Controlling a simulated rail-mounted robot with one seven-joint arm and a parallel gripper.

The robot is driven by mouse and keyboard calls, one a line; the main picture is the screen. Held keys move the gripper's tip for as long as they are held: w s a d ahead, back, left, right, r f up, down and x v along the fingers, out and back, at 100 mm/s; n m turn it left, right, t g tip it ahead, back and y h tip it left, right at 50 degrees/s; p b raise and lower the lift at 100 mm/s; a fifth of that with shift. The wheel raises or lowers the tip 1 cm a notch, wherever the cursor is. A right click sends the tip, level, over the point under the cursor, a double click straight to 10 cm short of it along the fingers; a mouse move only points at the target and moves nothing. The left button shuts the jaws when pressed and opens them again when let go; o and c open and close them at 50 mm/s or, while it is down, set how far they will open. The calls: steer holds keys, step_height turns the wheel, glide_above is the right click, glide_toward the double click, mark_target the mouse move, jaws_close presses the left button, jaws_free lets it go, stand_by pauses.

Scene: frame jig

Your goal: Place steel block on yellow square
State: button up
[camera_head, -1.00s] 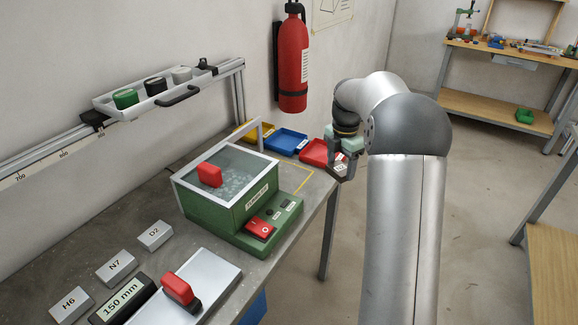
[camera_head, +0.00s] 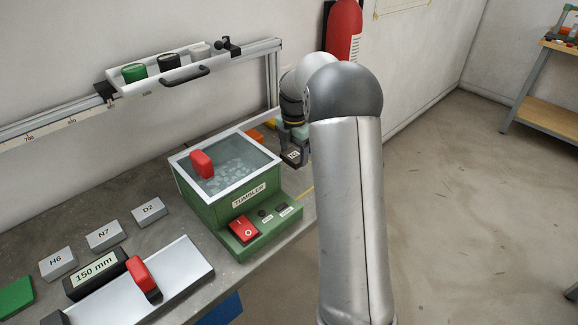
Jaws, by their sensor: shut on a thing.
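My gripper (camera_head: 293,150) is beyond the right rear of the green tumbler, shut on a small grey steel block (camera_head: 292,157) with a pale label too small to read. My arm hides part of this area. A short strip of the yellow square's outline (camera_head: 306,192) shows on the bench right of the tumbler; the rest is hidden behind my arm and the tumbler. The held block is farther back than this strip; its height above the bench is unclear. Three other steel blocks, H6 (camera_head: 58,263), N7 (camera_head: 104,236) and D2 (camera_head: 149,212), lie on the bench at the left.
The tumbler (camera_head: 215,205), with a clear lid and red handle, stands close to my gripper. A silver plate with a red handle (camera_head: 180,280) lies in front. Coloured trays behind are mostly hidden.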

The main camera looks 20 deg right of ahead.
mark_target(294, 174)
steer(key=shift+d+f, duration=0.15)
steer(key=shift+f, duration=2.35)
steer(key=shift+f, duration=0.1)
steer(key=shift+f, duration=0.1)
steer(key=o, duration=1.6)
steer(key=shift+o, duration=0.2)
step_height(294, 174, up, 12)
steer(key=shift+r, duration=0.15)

| Task goal |
Make an exact copy of the lines from the one that contains "Your goal: Place steel block on yellow square" through the one that contains "[camera_head, +0.00s]", both included, and no other lines. Pictures are skipped.

| Finished exercise |
Your goal: Place steel block on yellow square
State: button up
[camera_head, -1.00s] 
[camera_head, +0.00s] 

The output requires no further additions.